By S Ubaid (NVONews.Com)
Among all the cognizable crimes recorded under the Indian Penal Code between 1971 and 2011 rape has seen the maximum rise in the country.
If the latest data of National Crime Record Bureau (NCRB) is to be believed Madhya Pradesh witnessed highest number of such incidents in 2011. Unlike other crimes many cases of rapes go unreported because of deep-rooted social reasons and fear of retaliation.
Rape cases increased by 873 % from 1971, when the oldest case of rape was first recorded by NCRB. In that year 2,919 cases of rape were recorded against 24,206 in 2011. In 2010 the figure was 20,262. The NCRB had started collecting data on rape cases only from 1971 while other cognizable crimes have been chronicled from 1953.
What is tragic is that the conviction level is very low in the rape case as, against other crimes, there is hardly any witness. The victim is often pressurized not to lodge a case or if the case is actually filed they have not been pursued.
Madhya Pradesh, with 3,406 cases in 2011 is followed by West Bengal, 2,363, Uttar Pradesh, 2,042 and Rajasthan, 1,800, cases.
Among the Union Territories, Delhi with ranked first with 507 cases whereas Mumbai reported 117 cases of rape in 2011.
In 2011, there were 9,398 cases of rape involving children. Kidnapping and abduction was the second biggest crime in the country with a rise of 749 % as compared with the data chronicled in 1953.
Incidentally, the highest conviction rate in rape cases were recorded in small north-eastern states, where data on literacy, nutrition and gender ratios suggest women have a relatively high social status.
For example conviction rate in Mizoram was 96.6 percent, Nagaland 73.7%, Arunachal Pradesh and Sikkim both 66.7% and Meghalaya 44.4%.
But Mizoram had the highest level of rape reported to police too––9.1 per 100,000 residents. It actually does not mean that the number of rapes is high, but suggests that community pressure on the criminal justice system forces it to take rape seriously.
After rape, kidnapping and abduction, it is murder and riots which witnessed increase by 250 and 233 per cent respectively.

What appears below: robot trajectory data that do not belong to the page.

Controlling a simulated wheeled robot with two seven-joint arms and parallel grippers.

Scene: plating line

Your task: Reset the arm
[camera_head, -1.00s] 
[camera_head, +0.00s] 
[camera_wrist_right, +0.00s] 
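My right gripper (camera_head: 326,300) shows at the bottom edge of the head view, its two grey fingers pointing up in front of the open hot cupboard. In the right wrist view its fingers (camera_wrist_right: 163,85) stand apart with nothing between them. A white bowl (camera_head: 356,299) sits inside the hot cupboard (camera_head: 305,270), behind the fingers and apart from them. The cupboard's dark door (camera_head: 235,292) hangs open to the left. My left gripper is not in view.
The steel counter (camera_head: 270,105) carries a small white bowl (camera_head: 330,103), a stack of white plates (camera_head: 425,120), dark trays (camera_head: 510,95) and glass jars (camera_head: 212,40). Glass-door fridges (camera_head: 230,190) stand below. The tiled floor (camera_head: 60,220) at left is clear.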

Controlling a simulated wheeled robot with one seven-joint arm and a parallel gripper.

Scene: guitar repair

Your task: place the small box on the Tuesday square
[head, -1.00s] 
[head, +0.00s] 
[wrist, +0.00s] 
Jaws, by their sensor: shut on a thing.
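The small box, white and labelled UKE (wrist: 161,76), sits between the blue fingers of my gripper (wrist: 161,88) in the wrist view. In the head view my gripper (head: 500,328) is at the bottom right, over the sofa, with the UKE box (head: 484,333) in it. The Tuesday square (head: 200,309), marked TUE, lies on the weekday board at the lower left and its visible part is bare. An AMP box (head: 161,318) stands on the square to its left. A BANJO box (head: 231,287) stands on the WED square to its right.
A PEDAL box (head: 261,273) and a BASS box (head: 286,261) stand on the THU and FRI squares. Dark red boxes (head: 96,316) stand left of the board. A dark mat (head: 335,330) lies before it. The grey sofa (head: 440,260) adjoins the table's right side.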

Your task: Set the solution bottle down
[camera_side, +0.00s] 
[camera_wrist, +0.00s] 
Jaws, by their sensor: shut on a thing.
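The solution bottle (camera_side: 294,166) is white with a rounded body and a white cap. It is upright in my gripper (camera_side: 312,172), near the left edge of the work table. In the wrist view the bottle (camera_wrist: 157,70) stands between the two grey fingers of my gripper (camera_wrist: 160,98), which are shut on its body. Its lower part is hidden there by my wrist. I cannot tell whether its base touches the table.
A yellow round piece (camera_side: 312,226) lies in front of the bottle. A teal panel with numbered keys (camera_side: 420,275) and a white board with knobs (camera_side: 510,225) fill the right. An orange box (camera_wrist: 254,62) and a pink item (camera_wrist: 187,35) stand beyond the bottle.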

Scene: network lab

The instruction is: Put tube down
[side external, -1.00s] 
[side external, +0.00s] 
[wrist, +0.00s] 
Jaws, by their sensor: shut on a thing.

Incidence of dacoity, burglary and house breaking, however, showed the most declining trend over a period of 59 years.
Not only the convictions of rape case is declining those of other crimes are also falling. For example the conviction of murder cases declined from 44.28% in 1973 to 36.73% in 2010.
Victims of sexual crimes now understand this fact very well. They think that it is futile to report the case to police. For example from 1973 to 1983, rape complaints doubled, but then slowed down. This is not because the cases have actually declined but because less percentage are coming to report it to police stations.
An important reason why victims remain silent is that the rapists are usually friends or relatives. Except four, all the states of India, reported that nine out of 10 alleged perpetrators were known to the victim. In Delhi, that figure was 96.6%.
This complicates the matter and put more pressure on the victims. Besides, unmarried victims fear that levelling such charges may mar their prospect of marriage.
Still in 2010, the number of alleged perpetrators either in custody or out on bail awaiting trial, was 89,707. It was just 4,991 in 1973.
Though better law and even better implementation may solve the problem, the greatest problem in India is that the way police, and even lawyers, handle the rape victims. They are hardly sensitive and always suspect that the charges levelled by the victim are concocted and made just to harass the alleged perpetrators or to extort money. There may be a handful of such cases, but the sweeping generalization has wreaked havoc in the minds of the rape victims.
Unless this is done the victims would continue to suffer and hardly anything would come out, experts feel.